[START]

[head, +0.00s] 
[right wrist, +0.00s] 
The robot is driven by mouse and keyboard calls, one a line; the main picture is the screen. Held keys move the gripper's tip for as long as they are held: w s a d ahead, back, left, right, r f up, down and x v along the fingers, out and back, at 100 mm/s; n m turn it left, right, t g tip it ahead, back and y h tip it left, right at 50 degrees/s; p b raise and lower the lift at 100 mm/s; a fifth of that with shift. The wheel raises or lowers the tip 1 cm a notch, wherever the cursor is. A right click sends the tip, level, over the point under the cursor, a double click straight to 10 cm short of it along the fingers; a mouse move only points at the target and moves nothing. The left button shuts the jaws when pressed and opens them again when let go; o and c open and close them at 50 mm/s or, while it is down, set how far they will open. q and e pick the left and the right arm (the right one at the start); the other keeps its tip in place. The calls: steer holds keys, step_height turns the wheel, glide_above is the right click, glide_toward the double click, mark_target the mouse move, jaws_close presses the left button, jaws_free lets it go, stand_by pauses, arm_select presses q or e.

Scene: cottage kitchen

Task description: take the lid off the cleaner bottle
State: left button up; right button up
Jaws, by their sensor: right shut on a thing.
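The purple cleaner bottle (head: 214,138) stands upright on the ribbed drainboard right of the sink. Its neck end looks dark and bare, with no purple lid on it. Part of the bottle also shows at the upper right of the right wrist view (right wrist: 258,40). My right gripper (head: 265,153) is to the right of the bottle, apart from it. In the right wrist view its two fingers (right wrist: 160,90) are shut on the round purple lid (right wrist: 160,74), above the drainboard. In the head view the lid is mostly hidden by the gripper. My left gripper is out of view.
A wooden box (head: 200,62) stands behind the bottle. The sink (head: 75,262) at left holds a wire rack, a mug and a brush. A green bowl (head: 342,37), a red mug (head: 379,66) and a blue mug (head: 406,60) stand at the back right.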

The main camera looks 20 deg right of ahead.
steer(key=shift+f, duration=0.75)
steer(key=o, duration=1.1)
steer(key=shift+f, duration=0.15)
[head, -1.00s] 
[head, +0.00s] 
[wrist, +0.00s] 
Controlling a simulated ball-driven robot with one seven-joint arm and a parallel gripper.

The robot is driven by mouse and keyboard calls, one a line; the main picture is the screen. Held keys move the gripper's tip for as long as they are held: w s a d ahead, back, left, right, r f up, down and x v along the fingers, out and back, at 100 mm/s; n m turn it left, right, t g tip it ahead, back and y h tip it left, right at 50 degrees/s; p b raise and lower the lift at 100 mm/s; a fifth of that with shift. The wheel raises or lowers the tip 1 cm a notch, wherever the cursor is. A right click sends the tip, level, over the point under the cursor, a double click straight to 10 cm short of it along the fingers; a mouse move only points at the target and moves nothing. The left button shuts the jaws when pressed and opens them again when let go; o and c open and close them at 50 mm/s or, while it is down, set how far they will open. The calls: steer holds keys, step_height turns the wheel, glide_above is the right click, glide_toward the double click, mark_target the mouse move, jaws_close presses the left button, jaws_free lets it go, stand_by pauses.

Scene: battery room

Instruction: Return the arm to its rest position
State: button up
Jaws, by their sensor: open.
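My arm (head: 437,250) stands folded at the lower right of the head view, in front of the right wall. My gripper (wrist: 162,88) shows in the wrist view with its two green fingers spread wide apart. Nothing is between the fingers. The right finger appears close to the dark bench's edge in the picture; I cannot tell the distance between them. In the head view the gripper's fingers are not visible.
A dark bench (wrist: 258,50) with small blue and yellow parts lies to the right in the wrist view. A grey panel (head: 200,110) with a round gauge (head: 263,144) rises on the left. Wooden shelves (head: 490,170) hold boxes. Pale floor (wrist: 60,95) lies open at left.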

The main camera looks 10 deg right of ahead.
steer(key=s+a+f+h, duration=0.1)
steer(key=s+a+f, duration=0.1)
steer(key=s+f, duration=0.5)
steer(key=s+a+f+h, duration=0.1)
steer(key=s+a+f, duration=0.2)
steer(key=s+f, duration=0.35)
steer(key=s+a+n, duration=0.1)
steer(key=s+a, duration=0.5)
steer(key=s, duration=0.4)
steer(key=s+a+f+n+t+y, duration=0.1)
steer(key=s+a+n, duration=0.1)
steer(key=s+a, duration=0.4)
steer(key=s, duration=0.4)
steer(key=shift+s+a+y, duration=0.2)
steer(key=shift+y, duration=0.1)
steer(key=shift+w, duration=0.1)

[END]

Identify the lines that contain the string "Scene", and copy every one of them.

→ ANSWER TO THIS EXERCISE:
Scene: cottage kitchen
Scene: battery room

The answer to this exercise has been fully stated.